» **EXERCISE**
Quote precisely the run of lines opening with the line containing "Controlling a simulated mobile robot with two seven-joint" and closing with the line containing "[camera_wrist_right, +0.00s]", and nothing else.
* start EXERCISE MATERIALS *
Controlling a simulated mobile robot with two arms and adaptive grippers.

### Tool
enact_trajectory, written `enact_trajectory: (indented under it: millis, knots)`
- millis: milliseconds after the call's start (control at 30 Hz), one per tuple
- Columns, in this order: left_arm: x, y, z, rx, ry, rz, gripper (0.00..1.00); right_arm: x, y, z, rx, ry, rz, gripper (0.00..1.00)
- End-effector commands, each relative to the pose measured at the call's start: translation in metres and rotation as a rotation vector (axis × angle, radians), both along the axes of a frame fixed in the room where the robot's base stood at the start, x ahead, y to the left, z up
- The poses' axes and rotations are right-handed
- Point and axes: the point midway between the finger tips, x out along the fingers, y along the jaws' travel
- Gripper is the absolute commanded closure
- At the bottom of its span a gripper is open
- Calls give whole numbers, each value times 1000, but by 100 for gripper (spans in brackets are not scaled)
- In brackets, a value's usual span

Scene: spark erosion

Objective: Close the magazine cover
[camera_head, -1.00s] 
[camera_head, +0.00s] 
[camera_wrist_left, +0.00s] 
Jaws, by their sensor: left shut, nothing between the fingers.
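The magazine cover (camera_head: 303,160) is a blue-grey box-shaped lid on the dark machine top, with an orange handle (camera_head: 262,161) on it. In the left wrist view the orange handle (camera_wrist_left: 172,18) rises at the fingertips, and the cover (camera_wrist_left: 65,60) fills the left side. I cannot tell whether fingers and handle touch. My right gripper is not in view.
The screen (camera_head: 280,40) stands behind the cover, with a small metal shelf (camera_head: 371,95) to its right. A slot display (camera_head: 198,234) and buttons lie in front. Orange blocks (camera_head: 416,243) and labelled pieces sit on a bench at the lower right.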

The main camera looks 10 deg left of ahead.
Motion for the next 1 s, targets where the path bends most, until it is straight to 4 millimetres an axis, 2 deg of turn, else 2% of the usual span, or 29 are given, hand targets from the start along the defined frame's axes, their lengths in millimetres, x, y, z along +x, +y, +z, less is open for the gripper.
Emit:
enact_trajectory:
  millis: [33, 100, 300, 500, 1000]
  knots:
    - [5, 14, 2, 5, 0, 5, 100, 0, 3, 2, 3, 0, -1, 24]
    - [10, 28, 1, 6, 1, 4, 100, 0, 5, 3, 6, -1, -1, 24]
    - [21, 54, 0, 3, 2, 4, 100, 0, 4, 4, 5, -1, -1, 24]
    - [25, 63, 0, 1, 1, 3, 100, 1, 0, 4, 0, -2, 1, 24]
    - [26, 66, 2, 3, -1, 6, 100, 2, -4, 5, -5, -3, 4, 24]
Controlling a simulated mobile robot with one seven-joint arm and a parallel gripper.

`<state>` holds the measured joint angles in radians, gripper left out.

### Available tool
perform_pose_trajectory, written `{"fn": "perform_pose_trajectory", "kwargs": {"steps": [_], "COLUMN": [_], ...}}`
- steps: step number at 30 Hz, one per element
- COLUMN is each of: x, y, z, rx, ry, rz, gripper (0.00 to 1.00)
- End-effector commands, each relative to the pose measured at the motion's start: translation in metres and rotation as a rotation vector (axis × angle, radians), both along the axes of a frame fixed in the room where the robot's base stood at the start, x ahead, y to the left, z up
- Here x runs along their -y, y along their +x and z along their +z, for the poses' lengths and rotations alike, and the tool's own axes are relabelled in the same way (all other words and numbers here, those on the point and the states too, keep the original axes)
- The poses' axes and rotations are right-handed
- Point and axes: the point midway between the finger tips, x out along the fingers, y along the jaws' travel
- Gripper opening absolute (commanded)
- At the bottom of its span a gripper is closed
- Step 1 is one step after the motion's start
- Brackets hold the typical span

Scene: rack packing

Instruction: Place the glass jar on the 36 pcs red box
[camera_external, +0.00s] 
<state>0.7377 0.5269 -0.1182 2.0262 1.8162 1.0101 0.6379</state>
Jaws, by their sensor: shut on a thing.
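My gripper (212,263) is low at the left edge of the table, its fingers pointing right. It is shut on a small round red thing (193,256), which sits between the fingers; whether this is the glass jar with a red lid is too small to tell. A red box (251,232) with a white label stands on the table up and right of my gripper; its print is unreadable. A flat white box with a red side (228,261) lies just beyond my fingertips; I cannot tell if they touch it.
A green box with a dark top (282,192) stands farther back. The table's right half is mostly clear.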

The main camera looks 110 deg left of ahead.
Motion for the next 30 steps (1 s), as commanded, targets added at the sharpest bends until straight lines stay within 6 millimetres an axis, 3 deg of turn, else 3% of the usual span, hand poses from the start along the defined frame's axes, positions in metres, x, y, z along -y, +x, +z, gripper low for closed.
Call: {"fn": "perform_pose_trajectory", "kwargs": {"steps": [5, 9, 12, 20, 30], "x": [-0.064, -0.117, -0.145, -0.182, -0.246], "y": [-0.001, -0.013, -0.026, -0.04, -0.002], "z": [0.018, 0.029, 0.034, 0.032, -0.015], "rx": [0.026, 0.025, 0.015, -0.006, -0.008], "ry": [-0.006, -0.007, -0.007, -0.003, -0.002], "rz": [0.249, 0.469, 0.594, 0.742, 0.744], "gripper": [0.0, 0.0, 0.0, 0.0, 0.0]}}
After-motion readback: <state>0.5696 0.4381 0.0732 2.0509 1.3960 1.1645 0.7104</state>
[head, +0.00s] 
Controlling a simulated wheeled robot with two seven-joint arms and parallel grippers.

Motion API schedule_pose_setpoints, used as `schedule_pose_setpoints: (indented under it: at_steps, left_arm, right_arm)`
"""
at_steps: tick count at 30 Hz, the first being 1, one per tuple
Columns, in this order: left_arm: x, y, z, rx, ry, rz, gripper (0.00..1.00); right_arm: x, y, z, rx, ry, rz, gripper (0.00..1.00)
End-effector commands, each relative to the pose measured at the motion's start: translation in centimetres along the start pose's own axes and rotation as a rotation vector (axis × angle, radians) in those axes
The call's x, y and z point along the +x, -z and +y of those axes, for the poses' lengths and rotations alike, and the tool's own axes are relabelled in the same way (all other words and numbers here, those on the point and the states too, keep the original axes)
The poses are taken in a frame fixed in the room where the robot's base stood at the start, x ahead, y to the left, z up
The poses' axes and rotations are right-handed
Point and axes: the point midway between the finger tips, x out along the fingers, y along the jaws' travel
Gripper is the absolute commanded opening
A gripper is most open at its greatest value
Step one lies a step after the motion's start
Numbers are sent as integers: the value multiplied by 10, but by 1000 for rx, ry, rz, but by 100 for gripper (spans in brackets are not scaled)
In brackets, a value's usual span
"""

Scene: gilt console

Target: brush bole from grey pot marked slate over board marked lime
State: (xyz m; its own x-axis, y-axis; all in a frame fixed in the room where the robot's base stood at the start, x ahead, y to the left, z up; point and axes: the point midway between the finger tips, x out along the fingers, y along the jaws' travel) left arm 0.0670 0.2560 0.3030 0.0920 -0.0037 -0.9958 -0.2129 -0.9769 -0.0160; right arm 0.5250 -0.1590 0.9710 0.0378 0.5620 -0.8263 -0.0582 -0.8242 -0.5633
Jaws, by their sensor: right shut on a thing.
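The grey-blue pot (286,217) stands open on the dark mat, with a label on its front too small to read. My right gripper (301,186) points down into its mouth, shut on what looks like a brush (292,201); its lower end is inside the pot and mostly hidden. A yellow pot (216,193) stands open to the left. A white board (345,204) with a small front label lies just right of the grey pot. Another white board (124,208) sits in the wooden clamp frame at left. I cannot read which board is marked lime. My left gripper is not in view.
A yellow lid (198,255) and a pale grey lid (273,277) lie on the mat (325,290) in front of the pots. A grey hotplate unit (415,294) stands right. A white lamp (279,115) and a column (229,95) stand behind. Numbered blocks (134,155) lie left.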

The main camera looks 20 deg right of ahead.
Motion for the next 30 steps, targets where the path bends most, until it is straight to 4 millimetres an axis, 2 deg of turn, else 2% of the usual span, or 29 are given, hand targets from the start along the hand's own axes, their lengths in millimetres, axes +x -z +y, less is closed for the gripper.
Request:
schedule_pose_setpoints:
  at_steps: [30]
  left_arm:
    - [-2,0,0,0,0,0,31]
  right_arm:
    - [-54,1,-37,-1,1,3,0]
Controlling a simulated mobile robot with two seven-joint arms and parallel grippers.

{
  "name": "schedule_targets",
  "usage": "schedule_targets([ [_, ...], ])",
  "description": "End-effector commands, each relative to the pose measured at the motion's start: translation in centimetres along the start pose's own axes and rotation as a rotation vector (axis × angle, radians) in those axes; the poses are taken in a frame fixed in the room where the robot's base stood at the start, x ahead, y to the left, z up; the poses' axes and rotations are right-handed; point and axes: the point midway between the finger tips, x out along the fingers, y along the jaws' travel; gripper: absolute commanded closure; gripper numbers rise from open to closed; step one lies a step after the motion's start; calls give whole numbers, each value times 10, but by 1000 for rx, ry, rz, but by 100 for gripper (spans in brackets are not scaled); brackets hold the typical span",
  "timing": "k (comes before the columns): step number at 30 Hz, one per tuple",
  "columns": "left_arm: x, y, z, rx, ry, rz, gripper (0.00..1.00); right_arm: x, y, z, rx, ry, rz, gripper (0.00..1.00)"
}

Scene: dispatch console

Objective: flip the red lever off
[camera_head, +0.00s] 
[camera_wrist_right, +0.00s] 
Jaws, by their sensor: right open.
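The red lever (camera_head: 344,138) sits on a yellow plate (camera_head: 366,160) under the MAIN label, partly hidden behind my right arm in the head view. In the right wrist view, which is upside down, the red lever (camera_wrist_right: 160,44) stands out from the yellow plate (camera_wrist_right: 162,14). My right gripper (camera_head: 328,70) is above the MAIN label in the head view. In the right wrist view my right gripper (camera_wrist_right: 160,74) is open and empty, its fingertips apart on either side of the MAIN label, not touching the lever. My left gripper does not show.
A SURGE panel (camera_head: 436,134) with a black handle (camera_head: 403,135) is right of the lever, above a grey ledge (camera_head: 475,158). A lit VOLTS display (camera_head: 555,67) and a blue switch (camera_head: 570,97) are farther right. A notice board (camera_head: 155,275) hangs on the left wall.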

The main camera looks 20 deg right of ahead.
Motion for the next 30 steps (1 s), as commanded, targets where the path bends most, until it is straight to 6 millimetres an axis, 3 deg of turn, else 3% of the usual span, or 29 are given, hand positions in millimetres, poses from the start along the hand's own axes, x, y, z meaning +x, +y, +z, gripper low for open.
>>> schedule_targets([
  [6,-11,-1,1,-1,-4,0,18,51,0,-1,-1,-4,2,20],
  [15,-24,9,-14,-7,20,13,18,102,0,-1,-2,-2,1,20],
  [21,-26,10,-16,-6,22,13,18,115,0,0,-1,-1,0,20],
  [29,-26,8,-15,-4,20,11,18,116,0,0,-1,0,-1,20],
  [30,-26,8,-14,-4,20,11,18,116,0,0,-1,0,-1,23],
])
* end EXERCISE MATERIALS *
» **EXERCISE OUTPUT**
Controlling a simulated mobile robot with two seven-joint arms and parallel grippers.

{
  "name": "schedule_targets",
  "usage": "schedule_targets([ [_, ...], ])",
  "description": "End-effector commands, each relative to the pose measured at the motion's start: translation in centimetres along the start pose's own axes and rotation as a rotation vector (axis × angle, radians) in those axes; the poses are taken in a frame fixed in the room where the robot's base stood at the start, x ahead, y to the left, z up; the poses' axes and rotations are right-handed; point and axes: the point midway between the finger tips, x out along the fingers, y along the jaws' travel; gripper: absolute commanded closure; gripper numbers rise from open to closed; step one lies a step after the motion's start; calls give whole numbers, each value times 10, but by 1000 for rx, ry, rz, but by 100 for gripper (spans in brackets are not scaled); brackets hold the typical span",
  "timing": "k (comes before the columns): step number at 30 Hz, one per tuple",
  "columns": "left_arm: x, y, z, rx, ry, rz, gripper (0.00..1.00); right_arm: x, y, z, rx, ry, rz, gripper (0.00..1.00)"
}

Scene: dispatch console

Objective: flip the red lever off
[camera_head, +0.00s] 
[camera_wrist_right, +0.00s] 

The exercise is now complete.